+++ Recorded information
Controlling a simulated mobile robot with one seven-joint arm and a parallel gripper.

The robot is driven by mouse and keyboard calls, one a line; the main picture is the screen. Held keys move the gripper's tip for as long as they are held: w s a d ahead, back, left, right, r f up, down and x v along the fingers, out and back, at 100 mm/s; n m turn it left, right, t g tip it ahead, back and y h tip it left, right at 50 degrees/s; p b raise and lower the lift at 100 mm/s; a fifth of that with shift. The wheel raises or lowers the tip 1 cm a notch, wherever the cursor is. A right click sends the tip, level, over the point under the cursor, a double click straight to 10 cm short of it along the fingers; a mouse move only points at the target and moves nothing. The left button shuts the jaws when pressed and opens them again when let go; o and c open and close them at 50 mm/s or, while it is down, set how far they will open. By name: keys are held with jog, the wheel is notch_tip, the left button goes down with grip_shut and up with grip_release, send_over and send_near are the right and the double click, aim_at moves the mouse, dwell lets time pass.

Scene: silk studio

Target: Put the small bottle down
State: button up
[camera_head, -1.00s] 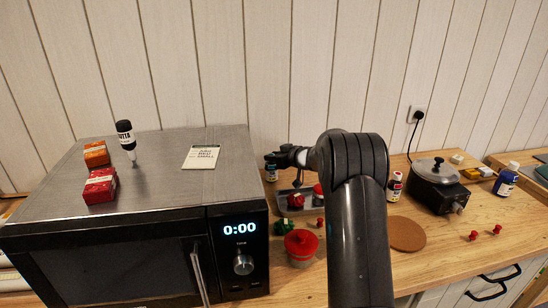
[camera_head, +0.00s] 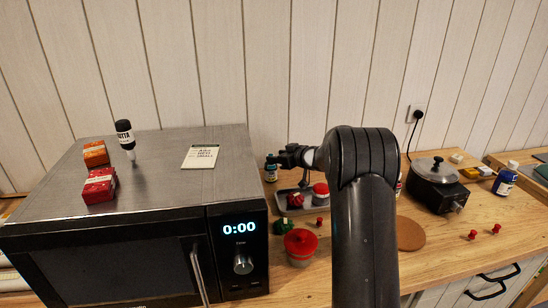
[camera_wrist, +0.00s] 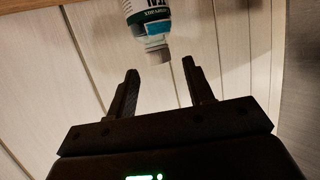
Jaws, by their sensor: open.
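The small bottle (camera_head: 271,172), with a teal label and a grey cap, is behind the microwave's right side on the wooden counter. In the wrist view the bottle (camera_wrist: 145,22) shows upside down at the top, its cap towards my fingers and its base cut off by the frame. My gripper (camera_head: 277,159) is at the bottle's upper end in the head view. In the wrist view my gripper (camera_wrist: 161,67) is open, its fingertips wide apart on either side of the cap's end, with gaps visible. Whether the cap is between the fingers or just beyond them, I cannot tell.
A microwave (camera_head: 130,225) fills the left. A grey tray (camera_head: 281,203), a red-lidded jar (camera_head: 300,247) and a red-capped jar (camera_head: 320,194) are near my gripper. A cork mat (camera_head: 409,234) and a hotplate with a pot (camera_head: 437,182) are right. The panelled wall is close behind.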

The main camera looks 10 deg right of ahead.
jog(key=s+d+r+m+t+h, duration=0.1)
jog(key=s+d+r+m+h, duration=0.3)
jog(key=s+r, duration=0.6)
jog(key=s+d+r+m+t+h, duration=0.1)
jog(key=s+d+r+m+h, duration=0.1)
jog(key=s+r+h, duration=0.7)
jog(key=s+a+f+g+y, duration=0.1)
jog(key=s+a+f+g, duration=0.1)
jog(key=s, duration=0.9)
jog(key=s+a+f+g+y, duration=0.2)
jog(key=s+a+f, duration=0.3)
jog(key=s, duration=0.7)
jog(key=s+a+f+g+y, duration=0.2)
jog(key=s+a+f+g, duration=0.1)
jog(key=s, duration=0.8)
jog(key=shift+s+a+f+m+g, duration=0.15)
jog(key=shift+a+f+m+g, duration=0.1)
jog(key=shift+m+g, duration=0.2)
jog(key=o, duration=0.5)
++++++
*What is asked*.
List every line above containing the word "robot".

*Finished answer*.
Controlling a simulated mobile robot with one seven-joint arm and a parallel gripper.
The robot is driven by mouse and keyboard calls, one a line; the main picture is the screen. Held keys move the gripper's tip for as long as they are held: w s a d ahead, back, left, right, r f up, down and x v along the fingers, out and back, at 100 mm/s; n m turn it left, right, t g tip it ahead, back and y h tip it left, right at 50 degrees/s; p b raise and lower the lift at 100 mm/s; a fifth of that with shift. The wheel raises or lowers the tip 1 cm a notch, wherever the cursor is. A right click sends the tip, level, over the point under the cursor, a double click straight to 10 cm short of it along the fingers; a mouse move only points at the target and moves nothing. The left button shuts the jaws when pressed and opens them again when let go; o and c open and close them at 50 mm/s or, while it is down, set how far they will open. By name: keys are held with jog, the wheel is notch_tip, the left button goes down with grip_shut and up with grip_release, send_over and send_near are the right and the double click, aim_at moves the mouse, dwell lets time pass.

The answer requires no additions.